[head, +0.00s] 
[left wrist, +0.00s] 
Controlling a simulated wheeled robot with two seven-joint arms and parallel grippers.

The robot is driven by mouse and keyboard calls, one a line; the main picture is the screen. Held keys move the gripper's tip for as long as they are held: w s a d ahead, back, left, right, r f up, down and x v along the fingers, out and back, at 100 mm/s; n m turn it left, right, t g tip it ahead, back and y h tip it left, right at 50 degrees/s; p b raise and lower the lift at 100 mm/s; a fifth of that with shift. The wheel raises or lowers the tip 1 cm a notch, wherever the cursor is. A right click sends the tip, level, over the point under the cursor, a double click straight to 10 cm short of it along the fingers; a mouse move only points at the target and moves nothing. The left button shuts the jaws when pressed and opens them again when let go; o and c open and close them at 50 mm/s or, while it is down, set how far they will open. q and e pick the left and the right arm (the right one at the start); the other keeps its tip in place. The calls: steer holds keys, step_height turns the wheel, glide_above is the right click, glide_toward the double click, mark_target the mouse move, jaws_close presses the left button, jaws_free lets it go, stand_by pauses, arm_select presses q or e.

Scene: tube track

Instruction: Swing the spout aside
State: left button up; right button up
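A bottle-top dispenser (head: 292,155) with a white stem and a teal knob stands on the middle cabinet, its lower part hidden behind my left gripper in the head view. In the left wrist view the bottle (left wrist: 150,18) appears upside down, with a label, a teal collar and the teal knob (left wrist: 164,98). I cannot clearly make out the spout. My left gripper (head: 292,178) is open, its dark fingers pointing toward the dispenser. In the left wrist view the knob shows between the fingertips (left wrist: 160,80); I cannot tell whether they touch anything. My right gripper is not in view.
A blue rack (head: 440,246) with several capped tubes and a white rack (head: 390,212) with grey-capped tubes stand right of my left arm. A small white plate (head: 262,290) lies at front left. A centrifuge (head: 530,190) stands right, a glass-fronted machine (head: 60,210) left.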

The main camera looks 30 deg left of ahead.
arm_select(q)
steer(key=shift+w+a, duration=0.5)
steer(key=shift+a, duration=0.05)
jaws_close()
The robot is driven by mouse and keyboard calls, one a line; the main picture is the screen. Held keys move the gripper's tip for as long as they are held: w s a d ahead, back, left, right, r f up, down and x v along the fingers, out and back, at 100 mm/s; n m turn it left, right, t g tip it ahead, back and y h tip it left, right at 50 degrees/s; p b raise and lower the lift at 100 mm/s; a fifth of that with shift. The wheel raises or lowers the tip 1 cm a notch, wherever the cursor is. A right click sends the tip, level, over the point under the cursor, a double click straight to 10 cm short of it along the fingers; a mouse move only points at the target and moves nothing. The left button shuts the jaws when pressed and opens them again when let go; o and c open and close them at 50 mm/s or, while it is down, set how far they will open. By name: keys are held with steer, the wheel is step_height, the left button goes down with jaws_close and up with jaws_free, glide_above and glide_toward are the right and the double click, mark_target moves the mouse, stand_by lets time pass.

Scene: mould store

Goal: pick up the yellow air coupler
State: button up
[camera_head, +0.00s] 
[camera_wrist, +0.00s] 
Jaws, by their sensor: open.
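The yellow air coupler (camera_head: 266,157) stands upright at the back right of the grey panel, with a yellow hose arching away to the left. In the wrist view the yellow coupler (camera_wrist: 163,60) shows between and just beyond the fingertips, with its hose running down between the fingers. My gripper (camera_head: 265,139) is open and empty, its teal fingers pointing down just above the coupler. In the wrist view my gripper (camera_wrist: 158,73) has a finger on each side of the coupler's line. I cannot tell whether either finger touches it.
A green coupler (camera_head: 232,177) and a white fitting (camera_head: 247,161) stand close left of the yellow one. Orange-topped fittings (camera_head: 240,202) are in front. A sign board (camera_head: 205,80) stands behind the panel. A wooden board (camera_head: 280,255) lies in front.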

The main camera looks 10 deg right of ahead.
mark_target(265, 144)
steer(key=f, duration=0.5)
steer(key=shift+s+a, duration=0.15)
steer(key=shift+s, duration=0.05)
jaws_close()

^^^^^^^^^^^^^^^^

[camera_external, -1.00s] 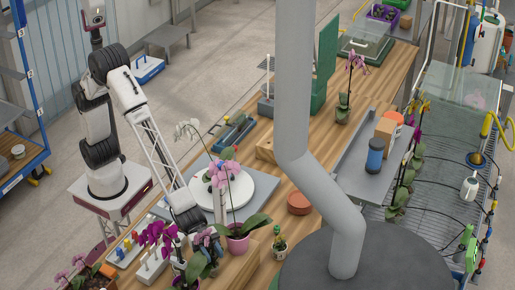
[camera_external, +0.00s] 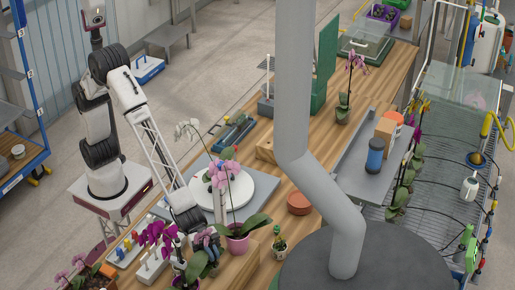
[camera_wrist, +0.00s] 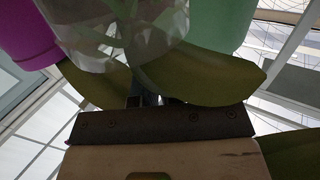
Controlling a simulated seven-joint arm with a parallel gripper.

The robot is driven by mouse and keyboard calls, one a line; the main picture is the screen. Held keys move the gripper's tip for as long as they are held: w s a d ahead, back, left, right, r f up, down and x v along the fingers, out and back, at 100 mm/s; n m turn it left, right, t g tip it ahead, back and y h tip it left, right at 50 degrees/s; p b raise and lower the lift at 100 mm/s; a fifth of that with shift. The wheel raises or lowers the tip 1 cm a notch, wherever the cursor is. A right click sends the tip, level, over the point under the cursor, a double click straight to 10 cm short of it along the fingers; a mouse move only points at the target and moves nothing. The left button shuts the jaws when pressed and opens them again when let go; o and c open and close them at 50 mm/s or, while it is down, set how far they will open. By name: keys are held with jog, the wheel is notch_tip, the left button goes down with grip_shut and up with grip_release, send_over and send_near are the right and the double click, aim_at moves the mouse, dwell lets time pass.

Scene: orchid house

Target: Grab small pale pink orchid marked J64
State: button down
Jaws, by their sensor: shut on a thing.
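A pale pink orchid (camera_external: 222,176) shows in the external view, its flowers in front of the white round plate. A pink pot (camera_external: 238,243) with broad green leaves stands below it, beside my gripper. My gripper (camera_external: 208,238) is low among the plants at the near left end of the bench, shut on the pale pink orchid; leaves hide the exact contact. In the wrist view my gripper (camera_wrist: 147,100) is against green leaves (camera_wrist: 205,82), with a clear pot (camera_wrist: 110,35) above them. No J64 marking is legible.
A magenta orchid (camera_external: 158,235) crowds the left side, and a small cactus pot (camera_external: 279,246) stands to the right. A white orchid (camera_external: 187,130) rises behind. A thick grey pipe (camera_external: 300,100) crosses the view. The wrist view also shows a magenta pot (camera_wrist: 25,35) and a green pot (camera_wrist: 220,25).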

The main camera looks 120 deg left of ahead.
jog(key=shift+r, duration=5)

^^^^^^^^^^^^^^^^

■ **EXERCISE**
Scan the listing above for the word "simulated" and show each line where it is found.

■ **RESPONSE FOR THIS EXERCISE**
Controlling a simulated wheeled robot with two seven-joint arms and parallel grippers.
Controlling a simulated seven-joint arm with a parallel gripper.

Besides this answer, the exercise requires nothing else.